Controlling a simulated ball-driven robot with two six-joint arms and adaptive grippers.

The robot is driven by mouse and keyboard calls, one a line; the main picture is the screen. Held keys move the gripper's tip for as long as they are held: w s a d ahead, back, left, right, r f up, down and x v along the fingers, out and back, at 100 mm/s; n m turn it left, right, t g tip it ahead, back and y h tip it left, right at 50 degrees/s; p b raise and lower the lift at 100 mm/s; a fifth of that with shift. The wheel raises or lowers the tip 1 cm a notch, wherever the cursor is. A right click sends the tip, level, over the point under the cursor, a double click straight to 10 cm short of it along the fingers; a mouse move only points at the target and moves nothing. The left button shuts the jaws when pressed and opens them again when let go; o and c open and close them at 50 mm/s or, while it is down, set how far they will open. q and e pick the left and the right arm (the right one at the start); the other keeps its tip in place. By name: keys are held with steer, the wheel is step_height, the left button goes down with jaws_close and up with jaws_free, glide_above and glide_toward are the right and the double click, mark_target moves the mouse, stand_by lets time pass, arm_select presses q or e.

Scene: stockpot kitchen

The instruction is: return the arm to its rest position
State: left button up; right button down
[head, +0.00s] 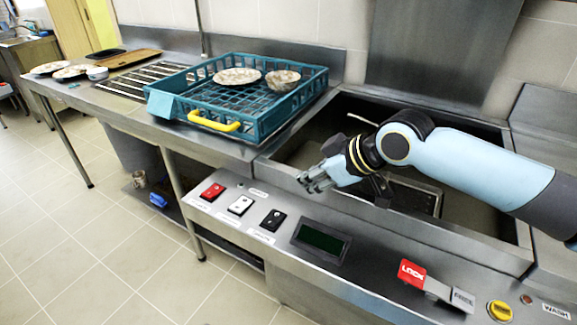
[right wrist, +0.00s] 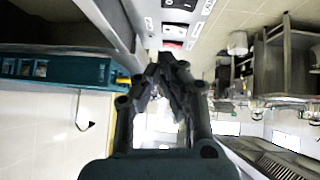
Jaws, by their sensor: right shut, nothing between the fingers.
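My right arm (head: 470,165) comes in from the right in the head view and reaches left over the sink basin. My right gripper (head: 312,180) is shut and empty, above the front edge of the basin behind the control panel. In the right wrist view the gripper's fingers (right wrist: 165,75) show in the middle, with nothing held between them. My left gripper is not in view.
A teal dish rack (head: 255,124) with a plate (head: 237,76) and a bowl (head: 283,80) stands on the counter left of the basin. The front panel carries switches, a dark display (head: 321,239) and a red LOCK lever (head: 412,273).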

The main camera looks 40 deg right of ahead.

--------------------------------

▶ [The task]
Copy out the listing exactly as it stands, but not the pictures.

▶ [Exercise solution]
Controlling a simulated ball-driven robot with two six-joint arms and adaptive grippers.

The robot is driven by mouse and keyboard calls, one a line; the main picture is the screen. Held keys move the gripper's tip for as long as they are held: w s a d ahead, back, left, right, r f up, down and x v along the fingers, out and back, at 100 mm/s; n m turn it left, right, t g tip it ahead, back and y h tip it left, right at 50 degrees/s; p b raise and lower the lift at 100 mm/s; a fifth of that with shift. The wheel raises or lowers the tip 1 cm a notch, wherever the cursor is. A right click sends the tip, level, over the point under the cursor, a double click straight to 10 cm short of it along the fingers; a mouse move only points at the target and moves nothing. The left button shuts the jaws when pressed and opens them again when let go; o and c open and close them at 50 mm/s or, while it is down, set how far they will open. q and e pick the left and the right arm (the right one at the start); the other keeps its tip in place. By name: keys are held with steer, the wheel is step_height, the left button goes down with jaws_close and up with jaws_free, glide_above and glide_toward are the right and the double click, mark_target moves the mouse, stand_by lets time pass, arm_select presses q or e.

Scene: stockpot kitchen

The instruction is: return the arm to its rest position
State: left button up; right button down
[head, +0.00s] 
[right wrist, +0.00s] 
Jaws, by their sensor: right shut, nothing between the fingers.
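My right arm (head: 470,165) comes in from the right in the head view and reaches left over the sink basin. My right gripper (head: 312,180) is shut and empty, above the front edge of the basin behind the control panel. In the right wrist view the gripper's fingers (right wrist: 165,75) show in the middle, with nothing held between them. My left gripper is not in view.
A teal dish rack (head: 255,124) with a plate (head: 237,76) and a bowl (head: 283,80) stands on the counter left of the basin. The front panel carries switches, a dark display (head: 321,239) and a red LOCK lever (head: 412,273).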

The main camera looks 40 deg right of ahead.

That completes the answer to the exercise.